Data from robot episodes
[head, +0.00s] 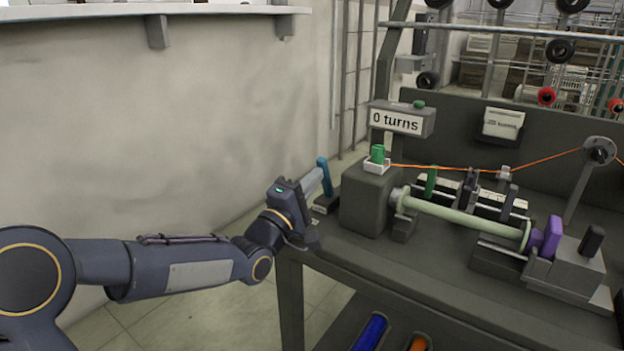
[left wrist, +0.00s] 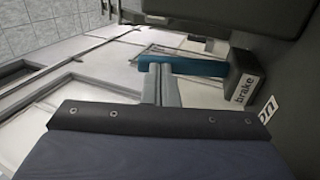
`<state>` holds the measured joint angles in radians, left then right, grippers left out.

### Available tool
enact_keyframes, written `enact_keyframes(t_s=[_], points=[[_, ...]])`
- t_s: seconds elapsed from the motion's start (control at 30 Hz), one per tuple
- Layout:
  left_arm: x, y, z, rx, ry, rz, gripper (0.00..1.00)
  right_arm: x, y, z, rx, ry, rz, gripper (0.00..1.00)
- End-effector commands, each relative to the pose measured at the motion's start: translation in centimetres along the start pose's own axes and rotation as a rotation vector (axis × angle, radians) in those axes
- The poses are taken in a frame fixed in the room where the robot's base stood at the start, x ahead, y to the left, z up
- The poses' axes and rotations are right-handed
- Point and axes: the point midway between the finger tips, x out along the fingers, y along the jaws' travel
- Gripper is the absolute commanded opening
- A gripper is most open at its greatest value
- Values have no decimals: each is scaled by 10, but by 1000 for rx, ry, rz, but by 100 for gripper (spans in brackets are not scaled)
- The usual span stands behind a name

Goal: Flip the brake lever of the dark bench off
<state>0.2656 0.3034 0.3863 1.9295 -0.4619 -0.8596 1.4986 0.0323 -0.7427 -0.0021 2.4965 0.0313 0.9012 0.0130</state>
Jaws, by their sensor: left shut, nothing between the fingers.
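The blue brake lever (head: 324,176) stands up from its small dark base (head: 325,204) at the left end of the dark bench (head: 330,250). In the left wrist view the lever (left wrist: 197,67) reaches left from a block marked "brake" (left wrist: 243,82), and a white label reading "on" lies beside that block. My left gripper (head: 318,177) is shut and empty, its fingertips right at the lever. In the left wrist view the closed fingers (left wrist: 158,75) end close against the lever's side; whether they touch it I cannot tell. My right gripper is not in view.
Right of the lever stand a grey block (head: 368,202) with a green button (head: 377,153) and a "0 turns" display (head: 397,120). An orange thread runs right above a pale spindle (head: 460,222). Open floor lies left of the bench.

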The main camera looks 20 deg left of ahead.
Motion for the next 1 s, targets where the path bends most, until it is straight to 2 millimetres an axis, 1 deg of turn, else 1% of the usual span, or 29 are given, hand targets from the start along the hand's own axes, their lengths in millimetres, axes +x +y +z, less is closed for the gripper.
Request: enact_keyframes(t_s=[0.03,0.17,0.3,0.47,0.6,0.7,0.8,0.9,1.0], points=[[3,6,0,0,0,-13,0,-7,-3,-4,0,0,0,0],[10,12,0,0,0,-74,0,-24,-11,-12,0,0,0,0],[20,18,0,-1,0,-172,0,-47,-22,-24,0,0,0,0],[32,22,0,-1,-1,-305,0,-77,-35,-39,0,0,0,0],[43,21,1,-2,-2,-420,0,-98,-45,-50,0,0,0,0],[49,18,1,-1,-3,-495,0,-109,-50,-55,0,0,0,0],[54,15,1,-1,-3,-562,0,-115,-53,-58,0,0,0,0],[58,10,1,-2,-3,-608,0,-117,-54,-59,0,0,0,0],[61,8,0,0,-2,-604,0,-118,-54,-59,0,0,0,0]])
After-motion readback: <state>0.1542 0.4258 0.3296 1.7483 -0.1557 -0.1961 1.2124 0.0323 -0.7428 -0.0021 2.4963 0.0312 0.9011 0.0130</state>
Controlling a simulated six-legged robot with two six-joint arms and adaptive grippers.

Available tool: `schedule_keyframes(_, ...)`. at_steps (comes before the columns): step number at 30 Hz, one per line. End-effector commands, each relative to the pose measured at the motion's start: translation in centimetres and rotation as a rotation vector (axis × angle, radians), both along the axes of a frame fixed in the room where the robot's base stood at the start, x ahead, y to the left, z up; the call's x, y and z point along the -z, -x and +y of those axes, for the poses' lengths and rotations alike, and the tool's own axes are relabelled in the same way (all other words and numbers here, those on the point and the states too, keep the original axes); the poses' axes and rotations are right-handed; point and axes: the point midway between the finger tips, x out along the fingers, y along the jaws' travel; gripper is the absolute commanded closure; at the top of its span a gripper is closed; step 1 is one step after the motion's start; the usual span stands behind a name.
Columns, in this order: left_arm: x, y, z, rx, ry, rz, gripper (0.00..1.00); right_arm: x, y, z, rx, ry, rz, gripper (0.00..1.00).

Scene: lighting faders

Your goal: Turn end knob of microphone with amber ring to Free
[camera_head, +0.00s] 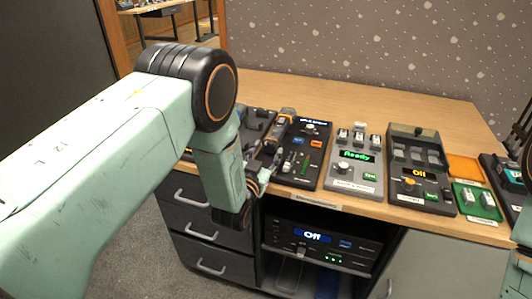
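A slim grey, microphone-like object (284,122) with an amber-orange patch lies at a slant near the back left of the desk, beside a black console. It is small here, and I cannot make out an end knob or a Free marking. My left arm comes in from the left and bends down over the desk's front edge. My left gripper (267,168) is just in front of the object's near end; whether it touches it or is open I cannot tell. At the right edge, dark parts of my right gripper (519,142) are cut off by the frame.
Behind my left gripper are a dark tray (257,121) and a black fader console (303,150). A rack unit reading "Off" (318,240) sits below. The desk's back (330,98) is clear.

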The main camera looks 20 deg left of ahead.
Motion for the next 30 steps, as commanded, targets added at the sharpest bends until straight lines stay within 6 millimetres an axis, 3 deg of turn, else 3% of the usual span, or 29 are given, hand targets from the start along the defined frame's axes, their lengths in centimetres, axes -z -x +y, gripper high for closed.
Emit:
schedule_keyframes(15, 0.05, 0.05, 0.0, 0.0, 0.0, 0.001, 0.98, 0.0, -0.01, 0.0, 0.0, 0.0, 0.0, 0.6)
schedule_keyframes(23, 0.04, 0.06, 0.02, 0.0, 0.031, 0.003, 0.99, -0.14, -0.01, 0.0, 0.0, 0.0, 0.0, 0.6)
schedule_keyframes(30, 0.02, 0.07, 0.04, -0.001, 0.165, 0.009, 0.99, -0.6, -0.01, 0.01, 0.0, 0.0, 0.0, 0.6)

■ **Request**: State the number of lines in this listing that contain the string "most", and add nothing else.

■ **Reply to the task**: 2